SURYA.co.id - Sejak akhir 2016, banyak terjadi bencana tanah longsor di Jawa Timur. Ini karena intensitas hujan yang sangat tinggi.
Longsor itu akibat gerak benda di bidang miring. Jadi longsor sangat bergantung berat di bidang itu, gaya geser tanah, dan sudut kemiringan lereng.
Selama ini, tanah di lereng bisa menempel karena ada hutan. Akar pohon dihutan mengikat tanah itu.
Penebangan hutan yang cukup masif mulai 1998, atau bahkan lama sebelumnya, membuat ketidakstabilan tanah di lereng.

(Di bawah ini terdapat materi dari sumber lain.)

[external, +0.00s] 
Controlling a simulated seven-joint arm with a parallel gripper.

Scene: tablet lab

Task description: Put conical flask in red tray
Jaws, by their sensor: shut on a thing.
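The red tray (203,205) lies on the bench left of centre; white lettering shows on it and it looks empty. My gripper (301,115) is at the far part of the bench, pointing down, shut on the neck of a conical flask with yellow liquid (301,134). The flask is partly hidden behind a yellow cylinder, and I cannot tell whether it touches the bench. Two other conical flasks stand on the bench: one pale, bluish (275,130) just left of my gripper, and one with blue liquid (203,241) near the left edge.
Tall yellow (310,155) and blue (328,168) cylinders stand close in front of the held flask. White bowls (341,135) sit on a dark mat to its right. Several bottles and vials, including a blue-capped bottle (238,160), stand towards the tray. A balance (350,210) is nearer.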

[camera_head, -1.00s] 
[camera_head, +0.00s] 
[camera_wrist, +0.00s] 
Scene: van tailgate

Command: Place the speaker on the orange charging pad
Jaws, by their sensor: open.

Ditambah lagi dengan dipakainya lahan bawah lereng untuk jalan dan rumah-rumah. Itu juga yang membuat tambahan sudut kemiringan lereng.

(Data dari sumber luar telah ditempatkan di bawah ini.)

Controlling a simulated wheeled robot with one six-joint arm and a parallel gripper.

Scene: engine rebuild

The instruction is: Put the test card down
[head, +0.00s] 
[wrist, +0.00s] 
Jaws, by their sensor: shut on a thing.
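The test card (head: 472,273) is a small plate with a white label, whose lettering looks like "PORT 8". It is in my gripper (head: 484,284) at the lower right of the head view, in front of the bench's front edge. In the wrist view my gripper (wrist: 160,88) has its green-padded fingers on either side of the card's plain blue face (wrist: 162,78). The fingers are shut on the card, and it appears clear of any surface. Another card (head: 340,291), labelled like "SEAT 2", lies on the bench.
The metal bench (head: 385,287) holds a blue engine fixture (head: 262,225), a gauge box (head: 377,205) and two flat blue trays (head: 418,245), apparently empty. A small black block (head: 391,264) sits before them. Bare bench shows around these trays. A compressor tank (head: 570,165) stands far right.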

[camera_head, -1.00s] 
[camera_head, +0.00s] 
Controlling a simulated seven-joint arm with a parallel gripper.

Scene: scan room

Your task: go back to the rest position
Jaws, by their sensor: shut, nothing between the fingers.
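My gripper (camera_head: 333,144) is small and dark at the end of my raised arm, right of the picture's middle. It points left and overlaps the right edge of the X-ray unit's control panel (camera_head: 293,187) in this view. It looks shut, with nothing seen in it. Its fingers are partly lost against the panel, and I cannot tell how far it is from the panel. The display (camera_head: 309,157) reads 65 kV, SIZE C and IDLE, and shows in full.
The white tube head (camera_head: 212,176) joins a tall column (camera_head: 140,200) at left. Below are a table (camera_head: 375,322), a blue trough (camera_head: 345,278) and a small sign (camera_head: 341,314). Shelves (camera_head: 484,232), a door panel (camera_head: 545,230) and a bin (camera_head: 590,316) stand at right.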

Sementara di sisi lain, daya ikat lereng sudah hilang karena hilangnya pohon.
Dengan kondisi demikian, tanah di lereng itu statusnya kritis. Tinggal menunggu pemicu. Sejak 2016, hujan terjadi itu sepanjang tahun. Itu membuat penambahan berat air di lereng.
Tidak adanya pohon membuat kohesi atau daya ikat tanah menjadi nol alias hilang. Akbiatnya, lereng menjadi berat, semakin berat, dan ambrol.
Longsor sebenarnya proses alam biasa. Tapi, manusia mempercepat proses itu.
Contoh, bisa lihat jalur lingkar selatan yang belum ada dua tahun tapi sudah mulai berlongsoran lereng-lerengnya.
Intinya, tanah di gunung merupakan fungsi dari pohon. Kalau pohon dicabut, tanah akan longsor.
Supaya tidak habis, solusinya adalah dihutankan kembali. Agar tidak memakan waktu lama, bisa dengan rekayasa vegetasi. Jadi pohon yang ditanam 2/3 masuk tanah, sisanya di atas tanah. Diharapkan 2/3 batang pohon akan memunculkan akar yang mengikat.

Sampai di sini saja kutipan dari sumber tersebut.